>> begin Records supplied

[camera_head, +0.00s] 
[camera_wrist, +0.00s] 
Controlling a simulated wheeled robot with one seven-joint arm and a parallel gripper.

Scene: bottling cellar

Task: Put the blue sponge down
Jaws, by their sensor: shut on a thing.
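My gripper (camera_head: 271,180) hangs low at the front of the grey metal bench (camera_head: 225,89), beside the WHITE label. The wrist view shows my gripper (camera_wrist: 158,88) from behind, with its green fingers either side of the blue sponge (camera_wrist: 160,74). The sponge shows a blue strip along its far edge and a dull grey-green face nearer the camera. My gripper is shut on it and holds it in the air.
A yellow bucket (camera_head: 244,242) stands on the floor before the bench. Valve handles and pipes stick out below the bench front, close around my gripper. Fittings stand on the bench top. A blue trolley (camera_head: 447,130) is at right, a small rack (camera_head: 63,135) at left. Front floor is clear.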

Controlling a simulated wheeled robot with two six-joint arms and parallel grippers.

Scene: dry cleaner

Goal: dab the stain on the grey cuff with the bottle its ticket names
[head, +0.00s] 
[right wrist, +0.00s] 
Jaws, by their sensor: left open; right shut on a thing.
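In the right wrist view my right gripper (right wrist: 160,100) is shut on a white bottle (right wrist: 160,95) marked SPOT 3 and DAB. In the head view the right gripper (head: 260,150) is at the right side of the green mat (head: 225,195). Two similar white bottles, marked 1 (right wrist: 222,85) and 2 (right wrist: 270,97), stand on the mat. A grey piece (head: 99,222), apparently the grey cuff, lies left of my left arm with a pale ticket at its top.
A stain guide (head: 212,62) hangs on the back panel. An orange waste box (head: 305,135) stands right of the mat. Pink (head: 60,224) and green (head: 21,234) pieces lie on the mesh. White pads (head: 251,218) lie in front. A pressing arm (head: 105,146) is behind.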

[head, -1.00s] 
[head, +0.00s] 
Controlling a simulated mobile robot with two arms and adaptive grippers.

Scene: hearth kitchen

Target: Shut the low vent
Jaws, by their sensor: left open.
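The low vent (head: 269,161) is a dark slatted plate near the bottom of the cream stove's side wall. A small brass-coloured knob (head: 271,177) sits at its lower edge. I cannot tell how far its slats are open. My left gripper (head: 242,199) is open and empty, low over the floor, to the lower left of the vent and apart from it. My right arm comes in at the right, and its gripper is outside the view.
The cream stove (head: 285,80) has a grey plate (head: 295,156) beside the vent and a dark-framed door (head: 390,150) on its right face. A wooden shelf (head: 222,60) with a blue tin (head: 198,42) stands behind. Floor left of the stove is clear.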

>> end Records supplied

▸ **Description of the task**
What is the number of lines above that contain "Scene"? Answer with that number only.

▸ **The output**
3